Professor of Political Science at California State University

The following is an entry concerning the first section of Amendment 14 of the Constitution as found in The Heritage Guide to the Constitution.

Before the adoption of the Fourteenth Amendment, citizens of the states were automatically considered citizens of the United States. In 1857, the Dred Scott v. Sanford decision had held that no black of African descent (even a freed black) could be a citizen of the United States. The Fourteenth Amendment was thus necessary to overturn Dred Scott and to settle the question of the citizenship of the newly freed slaves. The Fourteenth Amendment made United States citizenship primary and state citizenship derivative. The primacy of federal citizenship made it impossible for states to prevent former slaves from becoming United States citizens by withholding state citizenship. States could no longer prevent any black from United States citizenship or from state citizenship either.

The Civil rights Act of 1866 had previously asserted that "All persons born in the United States and not subject to any foreign power, excluding Indians not taxed, are hereby declared to be citizens of the United States." The immediate impetus for the Fourteenth Amendment was to constitutionalize and validate the Civil rights Act because some had questioned whether the Thirteenth Amendment was a sufficient basis for its constitutionality. A constitutional amendment would also have the advantage of preventing a later unfriendly Congress from repealing it.

One conspicuous departure from the language of the Civil rights Act was the elimination of the phrase "Indians not taxed." Senator Jacob Howard of Ohio, the author of the citizenship Clause, defended the new language against the charge that it would make Indians citizens of the United States. Howard assured skeptics that "Indians born within the limits of the United States, and who maintain their tribal relations, are not, in the sense of this amendment, born subject to the jurisdiction of the United States." Senator Lyman Trumbull, Chairman of the Senate Judiciary Committee, supported Howard, contending that "subject to the jurisdiction thereof" meant "not owing allegiance to anybody else . . . subject to the complete jurisdiction of the United States." Indians, he concluded, were not "subject to the jurisdiction" of the United States because they owed allegiance-even if only partial allegiance-to their tribes. Thus, two requirements were set for United States citizenship: born or naturalized in the United States and subject to its jurisdiction.

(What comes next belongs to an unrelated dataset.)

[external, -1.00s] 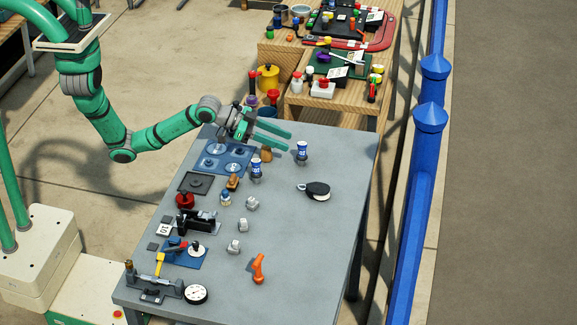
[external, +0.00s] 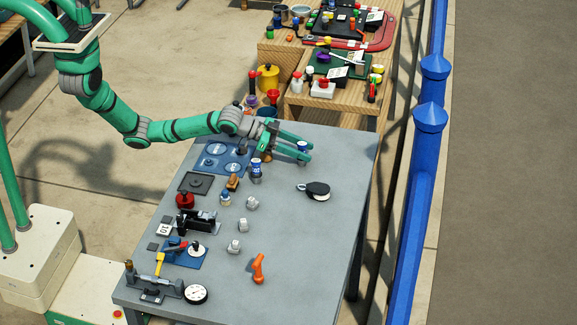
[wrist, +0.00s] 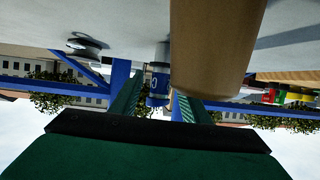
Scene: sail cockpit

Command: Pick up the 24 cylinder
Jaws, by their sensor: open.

By itself, birth within the territorial limits of the United States, as the case of the Indians indicated, did not make one automatically "subject to the jurisdiction" of the United States. And "jurisdiction" did not mean simply subject to the laws of the United States or subject to the jurisdiction of its courts. Rather, "jurisdiction" meant exclusive "allegiance" to the United States. Not all who were subject to the laws owed allegiance to the United States. As Senator Howard remarked, the requirement of "jurisdiction," understood in the sense of "allegiance," "will not, of course, include persons born in the United States who are foreigners, aliens, who belong to the families of ambassadors or foreign ministers accredited to the Government of the United States."

Most revealing, however, was Senator Howard's contention that "every person born within the limits of the United States, and subject to their jurisdiction, is by virtue of natural law and national law a citizen of the United States." Almost everyone certainly would have understood "natural law" to refer to the social compact basis of citizenship, the basis for citizenship adumbrated in the Declaration of Independence.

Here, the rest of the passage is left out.